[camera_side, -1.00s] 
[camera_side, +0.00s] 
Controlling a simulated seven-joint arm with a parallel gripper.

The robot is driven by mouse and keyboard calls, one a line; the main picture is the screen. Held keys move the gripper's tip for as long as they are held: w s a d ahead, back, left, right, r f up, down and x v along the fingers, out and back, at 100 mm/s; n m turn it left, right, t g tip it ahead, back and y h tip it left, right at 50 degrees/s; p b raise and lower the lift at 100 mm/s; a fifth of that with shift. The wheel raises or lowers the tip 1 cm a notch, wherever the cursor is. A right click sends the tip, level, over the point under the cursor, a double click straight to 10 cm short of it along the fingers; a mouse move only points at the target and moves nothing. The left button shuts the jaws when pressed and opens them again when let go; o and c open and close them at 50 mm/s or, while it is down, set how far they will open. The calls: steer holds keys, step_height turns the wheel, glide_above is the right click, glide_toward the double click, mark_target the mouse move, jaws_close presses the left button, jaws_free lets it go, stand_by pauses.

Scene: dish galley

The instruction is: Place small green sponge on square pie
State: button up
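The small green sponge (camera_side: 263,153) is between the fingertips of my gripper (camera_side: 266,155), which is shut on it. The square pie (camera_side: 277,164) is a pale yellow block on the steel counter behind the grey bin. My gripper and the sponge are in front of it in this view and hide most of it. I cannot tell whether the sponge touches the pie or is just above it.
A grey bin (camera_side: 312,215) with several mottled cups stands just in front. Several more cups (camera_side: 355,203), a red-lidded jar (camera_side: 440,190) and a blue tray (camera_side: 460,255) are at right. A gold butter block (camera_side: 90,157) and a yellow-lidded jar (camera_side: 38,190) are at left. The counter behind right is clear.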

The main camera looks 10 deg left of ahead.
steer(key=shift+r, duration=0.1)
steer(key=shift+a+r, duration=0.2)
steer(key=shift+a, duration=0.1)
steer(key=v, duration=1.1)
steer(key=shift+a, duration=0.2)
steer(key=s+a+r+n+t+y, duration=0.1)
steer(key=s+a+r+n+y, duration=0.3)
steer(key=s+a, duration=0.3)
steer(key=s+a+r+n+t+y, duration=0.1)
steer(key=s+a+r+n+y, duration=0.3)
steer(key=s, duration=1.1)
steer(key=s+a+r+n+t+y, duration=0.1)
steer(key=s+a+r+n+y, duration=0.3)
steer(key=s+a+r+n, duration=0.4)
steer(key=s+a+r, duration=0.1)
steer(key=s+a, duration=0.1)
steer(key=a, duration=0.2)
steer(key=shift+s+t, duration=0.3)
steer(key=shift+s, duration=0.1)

[WHAT THE EXERCISE ASKS]:
Your task is to print the lines from the one containing "The robot is" through the one containing "The instruction is: Place", exactly and with nothing added.

[SOLUTION FOR THIS EXERCISE]:
The robot is driven by mouse and keyboard calls, one a line; the main picture is the screen. Held keys move the gripper's tip for as long as they are held: w s a d ahead, back, left, right, r f up, down and x v along the fingers, out and back, at 100 mm/s; n m turn it left, right, t g tip it ahead, back and y h tip it left, right at 50 degrees/s; p b raise and lower the lift at 100 mm/s; a fifth of that with shift. The wheel raises or lowers the tip 1 cm a notch, wherever the cursor is. A right click sends the tip, level, over the point under the cursor, a double click straight to 10 cm short of it along the fingers; a mouse move only points at the target and moves nothing. The left button shuts the jaws when pressed and opens them again when let go; o and c open and close them at 50 mm/s or, while it is down, set how far they will open. The calls: steer holds keys, step_height turns the wheel, glide_above is the right click, glide_toward the double click, mark_target the mouse move, jaws_close presses the left button, jaws_free lets it go, stand_by pauses.

Scene: dish galley

The instruction is: Place small green sponge on square pie

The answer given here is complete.